Two Per Cent of Nothing at All
On "The High Window" by Raymond Chandler, and "Jerzy" by Jerome Charyn
I. Nobody Cared Whether I Died or Went to El Paso
Author Read Before: Raymond Chandler
Books Previously Read: The Big Sleep; Farewell, My Lovely; The Little Sister; The Long Goodbye; “The King in Yellow”; “The Simple Art of Murder”
Book Read: The High Window
I need to begin by explaining myself. As a long time reader of crime fiction, from the pulp classics to the more-or-less current crop (I’m a bit behind, I’ll admit), I have long maintained a kind of admiring skepticism when it comes to the writer generally considered to be the best to ever do it. I’m speaking of course about Raymond Chandler, creator of Philip Marlowe, the quintessential hardboiled detective, author of numerous detective novels that millions have heard of but haven’t necessarily read, which I consider to be a fairly unarguable sign of a writer’s cultural impact. Maybe not the one most craved for by the writer in question, as it’s quite possible that in addition to not having read The Big Sleep, they also couldn’t name the writer. But they know that title. They know the name “Marlowe.” And they’ve heard of Bogart, which helps.
Anyway.

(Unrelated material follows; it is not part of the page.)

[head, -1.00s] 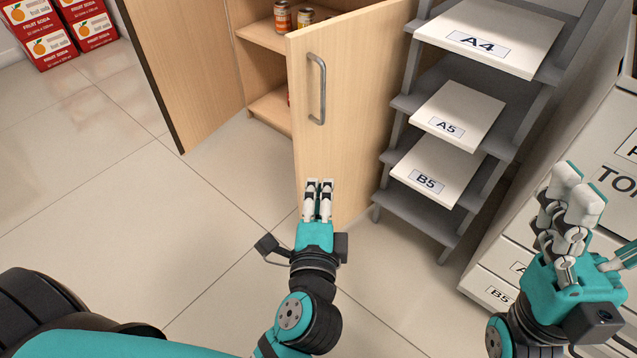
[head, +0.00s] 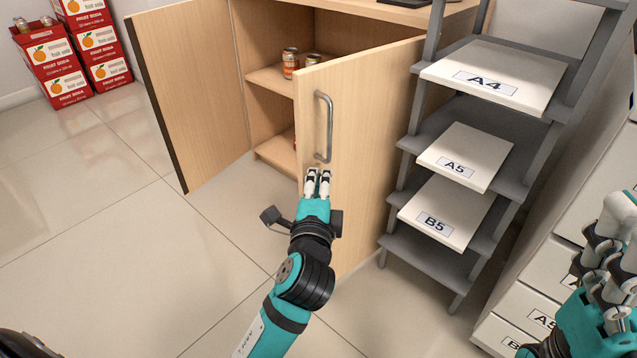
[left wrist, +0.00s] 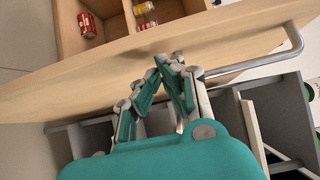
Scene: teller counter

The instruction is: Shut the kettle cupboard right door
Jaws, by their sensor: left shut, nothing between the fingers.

As I recall, the source of my contrarianism (which please understand is fairly mild as these things go; I’ve never argued, or believed, that Chandler was a bad writer) was two-fold: in the old days, I could get hung up on the absurdly complex plots in ostensibly realistic crime/detective fiction, a “fault” Chandler was certainly prone to; there is of course the famous story of the screenwriters for Howard Hawks’s film of The Big Sleep contacting Chandler out of frustration over not being able to work out who killed the chauffeur, and Chandler being as clueless as them (the thing I like most about this story is picturing William Faulkner, of all people, trying to work this out).